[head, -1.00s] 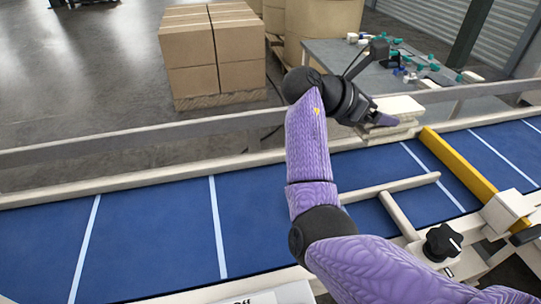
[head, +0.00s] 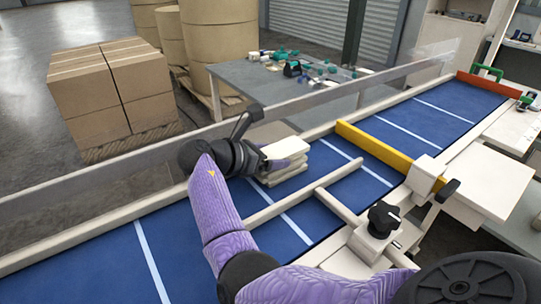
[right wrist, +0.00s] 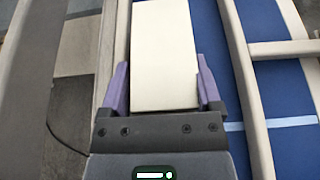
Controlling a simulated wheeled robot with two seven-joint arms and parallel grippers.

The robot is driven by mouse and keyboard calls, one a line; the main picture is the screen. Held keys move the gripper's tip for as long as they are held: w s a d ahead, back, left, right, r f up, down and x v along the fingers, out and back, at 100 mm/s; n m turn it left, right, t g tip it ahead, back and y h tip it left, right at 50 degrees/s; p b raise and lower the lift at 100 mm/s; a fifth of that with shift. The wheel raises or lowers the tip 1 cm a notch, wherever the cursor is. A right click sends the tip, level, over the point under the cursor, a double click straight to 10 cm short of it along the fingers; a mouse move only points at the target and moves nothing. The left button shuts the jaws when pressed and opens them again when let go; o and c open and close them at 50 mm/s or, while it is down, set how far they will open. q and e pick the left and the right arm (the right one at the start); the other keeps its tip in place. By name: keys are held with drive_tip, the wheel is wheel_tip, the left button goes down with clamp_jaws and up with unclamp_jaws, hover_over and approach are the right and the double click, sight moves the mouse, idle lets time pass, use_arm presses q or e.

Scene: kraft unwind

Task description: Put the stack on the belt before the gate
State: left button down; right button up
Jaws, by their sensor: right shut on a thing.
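A stack of cream, flat pieces (head: 287,150) is at the far side of the blue belt (head: 180,235), on the near-left side of the yellow gate bar (head: 374,146). My right gripper (head: 276,163) is shut on the stack, coming from the left. In the right wrist view the stack (right wrist: 163,55) lies between the two purple fingers (right wrist: 160,88), which touch its sides. Whether the stack's underside rests on the belt is hard to tell. My left gripper does not show.
A cream guide rail (head: 290,207) crosses the belt just nearer than the stack. A clamp with a black knob (head: 384,217) stands on the near edge. A far rail (head: 100,215) runs along the belt. Cartons (head: 110,85) and a grey table (head: 285,90) stand beyond.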

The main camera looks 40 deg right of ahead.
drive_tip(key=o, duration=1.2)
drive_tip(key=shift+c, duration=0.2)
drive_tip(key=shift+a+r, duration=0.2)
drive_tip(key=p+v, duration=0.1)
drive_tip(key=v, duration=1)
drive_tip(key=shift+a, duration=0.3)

● ● ● ●

● Work instructions
Your task is to reproduce exactly the lines from the start of the data above through the line containing "Controlling a simulated", leaving every picture out.

● Output of the exercise
[head, -1.00s] 
[head, +0.00s] 
[right wrist, +0.00s] 
Controlling a simulated wheeled robot with two seven-joint arms and parallel grippers.

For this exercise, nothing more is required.